La fête de l’Ascension nous met devant un paradoxe quelque peu surprenant tant pour les disciples de Jésus que pour nous-mêmes : le Christ disparaît et monte auprès du Père, dans la gloire, et, en même temps, le Christ promet d’être toujours présent à nos côtés. Comment comprendre cet « heureux » paradoxe ?

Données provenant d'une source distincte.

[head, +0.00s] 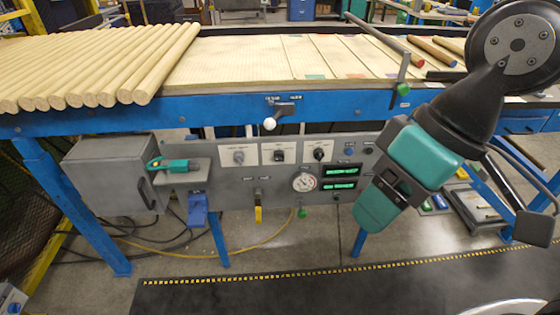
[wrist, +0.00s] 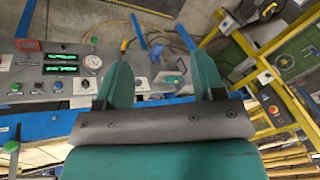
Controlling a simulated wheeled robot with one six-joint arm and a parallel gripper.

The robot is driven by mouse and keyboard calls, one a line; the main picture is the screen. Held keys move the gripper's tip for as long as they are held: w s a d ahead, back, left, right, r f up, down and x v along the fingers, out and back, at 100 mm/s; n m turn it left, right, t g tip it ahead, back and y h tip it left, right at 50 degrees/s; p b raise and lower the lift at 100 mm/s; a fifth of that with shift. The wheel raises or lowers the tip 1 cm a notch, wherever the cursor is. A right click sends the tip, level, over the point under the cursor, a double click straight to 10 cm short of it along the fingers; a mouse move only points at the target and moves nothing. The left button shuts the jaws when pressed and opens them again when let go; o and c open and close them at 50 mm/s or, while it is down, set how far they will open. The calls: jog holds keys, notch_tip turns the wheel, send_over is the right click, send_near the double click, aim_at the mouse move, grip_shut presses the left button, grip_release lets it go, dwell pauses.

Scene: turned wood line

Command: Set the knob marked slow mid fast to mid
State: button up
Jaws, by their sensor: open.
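Three knobs on white plates sit in a row on the grey control panel (head: 230,187) in the head view: a grey left knob (head: 238,157), a dark middle knob (head: 278,155) and a dark right knob (head: 319,152). Their lettering is too small to read, so I cannot tell which is marked slow mid fast. My gripper (wrist: 163,72) is open and empty in the wrist view, its teal fingers apart. The panel lies beyond it, partly hidden by the left finger. In the head view my arm's end is in front of the panel's right part; the fingertips are not clear.
A round gauge (head: 304,182) and green displays (head: 341,170) sit right of and below the knobs. A white-tipped lever (head: 270,124) juts out above them, under the blue conveyor rail (head: 225,108). A yellow-handled lever (head: 258,214) hangs below. Wooden rods (head: 100,65) lie above left.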

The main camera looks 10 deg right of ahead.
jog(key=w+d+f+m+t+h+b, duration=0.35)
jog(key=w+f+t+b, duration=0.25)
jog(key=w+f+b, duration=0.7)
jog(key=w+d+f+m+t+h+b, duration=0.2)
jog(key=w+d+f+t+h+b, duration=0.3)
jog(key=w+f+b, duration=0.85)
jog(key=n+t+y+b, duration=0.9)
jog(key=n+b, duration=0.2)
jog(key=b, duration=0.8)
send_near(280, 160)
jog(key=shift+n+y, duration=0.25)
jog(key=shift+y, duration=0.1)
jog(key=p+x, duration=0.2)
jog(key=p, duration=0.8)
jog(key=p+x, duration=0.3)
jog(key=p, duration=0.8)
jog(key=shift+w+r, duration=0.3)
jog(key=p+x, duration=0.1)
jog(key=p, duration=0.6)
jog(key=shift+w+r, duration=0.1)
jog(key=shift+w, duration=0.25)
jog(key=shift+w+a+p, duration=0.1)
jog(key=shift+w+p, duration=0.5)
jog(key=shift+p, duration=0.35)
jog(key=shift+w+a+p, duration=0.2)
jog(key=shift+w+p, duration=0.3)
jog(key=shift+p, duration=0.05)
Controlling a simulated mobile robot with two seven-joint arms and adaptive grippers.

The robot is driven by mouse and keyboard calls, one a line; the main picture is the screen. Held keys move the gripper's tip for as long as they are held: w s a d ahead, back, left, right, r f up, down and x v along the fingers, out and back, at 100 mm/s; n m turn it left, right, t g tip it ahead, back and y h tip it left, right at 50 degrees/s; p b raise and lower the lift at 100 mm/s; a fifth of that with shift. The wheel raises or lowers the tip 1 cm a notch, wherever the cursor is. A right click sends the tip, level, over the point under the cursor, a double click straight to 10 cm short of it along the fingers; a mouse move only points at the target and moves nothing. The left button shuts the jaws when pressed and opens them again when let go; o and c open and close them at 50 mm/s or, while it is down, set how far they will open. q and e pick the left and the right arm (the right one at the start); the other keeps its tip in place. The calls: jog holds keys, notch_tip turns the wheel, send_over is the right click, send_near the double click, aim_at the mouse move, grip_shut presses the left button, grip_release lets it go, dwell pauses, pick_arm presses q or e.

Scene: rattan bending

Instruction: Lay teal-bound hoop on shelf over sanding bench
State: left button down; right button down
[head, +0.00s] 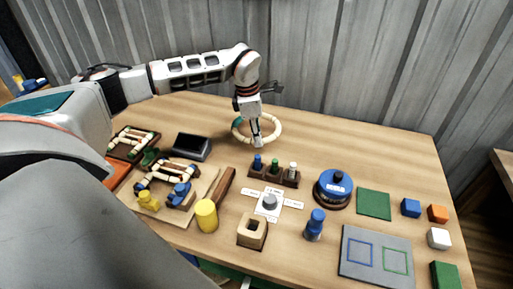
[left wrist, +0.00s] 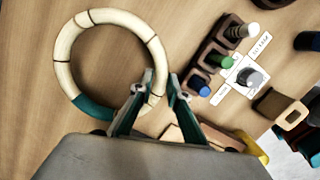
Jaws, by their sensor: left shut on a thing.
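The hoop (head: 279,128) is a cream segmented ring with one teal-bound stretch, near the back of the wooden table. In the left wrist view the whole ring (left wrist: 64,45) shows, with the teal at its lower left. My left gripper (head: 257,142) points down at the hoop's front rim. Its fingers (left wrist: 160,92) are shut on the rim beside the teal part. I cannot tell whether the hoop touches the table. I cannot make out a sanding bench or a shelf over it. My right gripper is not in view.
A rack with blue, green and white pegs (head: 274,174) stands in front of the hoop. A blue round device (head: 333,186), a green mat (head: 373,204) and a grey mat (head: 376,257) lie right. Framed pieces (head: 134,143) lie left. A corrugated wall (head: 350,60) rises behind.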

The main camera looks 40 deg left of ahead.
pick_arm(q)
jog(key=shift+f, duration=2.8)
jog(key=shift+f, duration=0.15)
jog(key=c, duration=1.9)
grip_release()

Ainsi, le Christ, dans la nuée, disparaît définitivement aux yeux de ses onze disciples, pour s’asseoir à la droite du Père. Ceux-ci ne comprennent pas ce qui se passe et restent là, à fixer le ciel. Il faut que des anges les ramènent « sur terre » :
« Galiléens, pourquoi restez-vous là à regarder vers le ciel ? » (Ac 1, 11). Ils doivent aller à Jérusalem, selon l’ordre du Christ, « afin que s’accomplisse la promesse du Père » (Ac 1, 4), le don de l’Esprit Saint. Pour les Apôtres, l’Ascension est un événement dont, sur le moment, le sens leur échappe. Peu de temps auparavant, ils pensaient même encore, que Jésus allait restaurer le royaume pour Israël (cf. Ac, 1,6), alors qu’il leur parlait de la venue de l’Esprit et leur confiait la mission d’être ses témoins jusqu’aux extrémités de la terre. Il leur faut donc affronter l’absence du Maître qu’ils ont suivi, accompagné, aimé et qui a donné pleinement sens à toute leur existence. Le Ressuscité, qui pourtant leur était apparu plusieurs fois et avec qui ils avaient partagé des repas, semble les avoir abandonnés pour toujours. Ils oubliaient qu’il leur avait à la fois annoncé son retour vers le Père et promis qu’il ne les laisserait pas orphelins (cf. Jn 14,18). Or, dans l’évangile de Matthieu, Jésus, juste avant de quitter définitivement ses disciples, les invite à la confiance :  il leur promet d’être avec eux tous les jours jusqu’à la fin du monde (cf. Mt 28,20). Cette absence physique du Christ ressuscité ne signifie donc pas que le lien entre Lui et ses Apôtres soit rompu, que tout ce qu’ils ont vécu avec lui disparaisse, un peu à la manière des disciples d’Emmaüs qui, tout tristes, pensaient que tout était fini. Les Apôtres, comme nous aujourd’hui, sont appelés à découvrir que la présence du Christ auprès de son Père – dans la gloire – ne signifie pas l’absence auprès de nous ; au contraire Il ne nous abandonne pas et nous envoie l’Esprit Saint qui nous permet de découvrir combien le Père et le Fils demeurent auprès de nous et en nous. Rappelons-nous qu’avant de quitter ses disciples, Jésus leur avait dit : « Si quelqu’un m’aime, il gardera ma parole ; mon Père l’aimera, nous viendrons vers lui et, chez lui, nous nous ferons une demeure. » (Jn 14, 23)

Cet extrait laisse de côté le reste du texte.